Wenn Sie sich für unsere Hörer:innen mit einem Wort beschreiben müssten, welches wäre das?
Ich bin als soziale Stimme angetreten, deswegen: Sozialministerin.
Stichwort sozial, in Ihrem Video zu Ihrer Kandidatur sagen Sie, Sie wollen sich weiterhin für ein soziales Baselbiet einsetzen. Wie sieht dieses soziale Baselbiet aus?
Die letzten Jahre bis 2019 haben sehr viele Abbauprogramme das Baselbiet geprägt. Seit 2019 ist die finanzielle Situation etwas besser geworden, ebenso die parteipolitische Zusammensetzung von Parlament und Regierungsrat. Und ich konnte in der Sicherheitsdirektion einiges machen. Es geht um Gleichstellung, auch in der Familienpolitik.
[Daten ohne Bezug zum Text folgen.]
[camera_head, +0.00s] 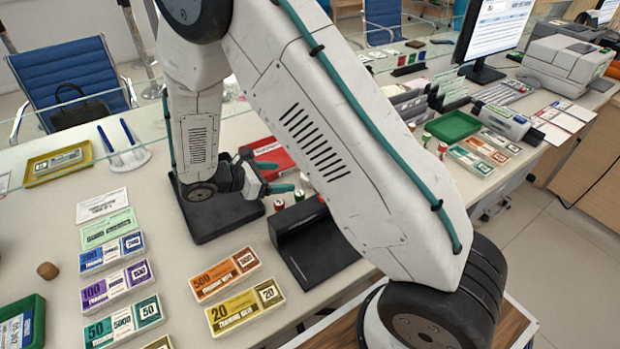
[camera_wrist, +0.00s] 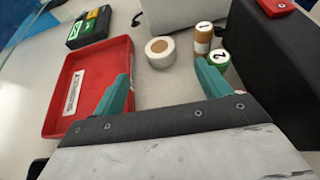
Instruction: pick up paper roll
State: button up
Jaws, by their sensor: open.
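The paper roll (camera_wrist: 160,52) is a short white roll with a light brown core ring. It stands on the counter in the wrist view, above the gap between my fingertips. I cannot make it out in the head view, where my arm covers part of the counter. My gripper (camera_wrist: 161,76) has its two teal fingers spread apart with nothing between them, short of the roll. It also shows in the head view (camera_head: 277,177), low over the counter and beside the red tray (camera_head: 276,155).
A black block (camera_wrist: 270,55) is further right. The red tray (camera_wrist: 68,118) is left, and bare counter lies between it and the roll.

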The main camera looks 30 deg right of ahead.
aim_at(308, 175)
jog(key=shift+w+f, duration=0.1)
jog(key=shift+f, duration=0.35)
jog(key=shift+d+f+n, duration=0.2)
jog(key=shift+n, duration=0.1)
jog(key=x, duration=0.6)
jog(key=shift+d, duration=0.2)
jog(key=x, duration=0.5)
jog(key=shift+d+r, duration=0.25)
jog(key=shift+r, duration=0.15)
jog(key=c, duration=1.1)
Wir sind daran, frühe Sprachförderung voranzutreiben, damit Kinder früher gut Deutsch lernen und es dann in der Schule einfacher haben. Das sind Akzente, die ich gerne setze.
Werfen wir einen Blick in die Zukunft. Was konkret fehlt noch, damit das Baselbiet sozialer wird?
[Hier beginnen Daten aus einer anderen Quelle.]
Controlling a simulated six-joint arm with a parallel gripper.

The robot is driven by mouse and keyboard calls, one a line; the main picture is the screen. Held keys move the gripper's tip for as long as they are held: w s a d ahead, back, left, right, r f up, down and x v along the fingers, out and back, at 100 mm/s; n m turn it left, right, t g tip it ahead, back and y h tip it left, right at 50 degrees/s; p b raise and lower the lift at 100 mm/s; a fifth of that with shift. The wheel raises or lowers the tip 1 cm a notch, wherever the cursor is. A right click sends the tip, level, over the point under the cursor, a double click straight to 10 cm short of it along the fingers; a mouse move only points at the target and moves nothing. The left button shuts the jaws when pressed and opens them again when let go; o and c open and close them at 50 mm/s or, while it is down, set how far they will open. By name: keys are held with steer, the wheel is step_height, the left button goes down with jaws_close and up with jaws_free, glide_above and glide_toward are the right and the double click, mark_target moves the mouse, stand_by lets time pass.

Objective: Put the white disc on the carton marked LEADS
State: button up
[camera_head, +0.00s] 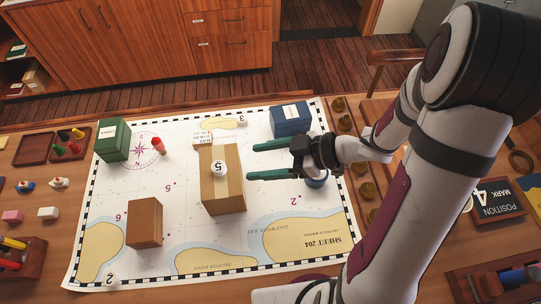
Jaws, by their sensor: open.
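A white disc (219,168) with a dark numeral that looks like 5 lies on the tan carton (236,160) in the middle of the chart. Another white disc (242,119) marked 3 lies near the chart's far edge. A third white disc (110,280) marked 2 lies at its near left corner. A green carton (112,141) and a blue carton (290,121) bear small white labels too small to read, so I cannot tell which carton says LEADS. My gripper (271,160) is open and empty, its teal fingers pointing left, just right of the tan carton.
A brown block (145,222) stands at the left of the chart (190,240). A red peg (158,146) stands beside the green carton. Trays and small pieces line the table's left side.

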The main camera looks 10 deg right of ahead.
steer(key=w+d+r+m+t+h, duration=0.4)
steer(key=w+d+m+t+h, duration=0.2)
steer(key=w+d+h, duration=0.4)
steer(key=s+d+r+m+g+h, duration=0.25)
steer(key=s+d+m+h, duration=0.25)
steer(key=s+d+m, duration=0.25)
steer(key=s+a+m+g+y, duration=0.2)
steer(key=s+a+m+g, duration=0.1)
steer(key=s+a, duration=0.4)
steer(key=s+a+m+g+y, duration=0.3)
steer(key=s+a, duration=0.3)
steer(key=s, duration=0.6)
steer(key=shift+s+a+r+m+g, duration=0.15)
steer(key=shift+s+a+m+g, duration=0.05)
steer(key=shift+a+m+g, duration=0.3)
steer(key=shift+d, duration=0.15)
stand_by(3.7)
Ich glaube, das allergrösste Defizit haben wir in der familienergänzenden Betreuung. Im kantonalen Vergleich ist diese nur im Kanton Uri noch teurer, die Eltern müssen dort noch mehr zahlen. Hier hat das Baselbiet wirklich Nachholbedarf. Das ist der Regierung bewusst. Wir haben ein Projekt gestartet, das ich mit der Sicherheitsdirektion leiten darf. Darauf freue ich mich sehr.
Was sind für Sie bei einer Wiederwahl weitere Kernthemen in der nächsten Legislatur, neben der familienergänzenden Betreuung?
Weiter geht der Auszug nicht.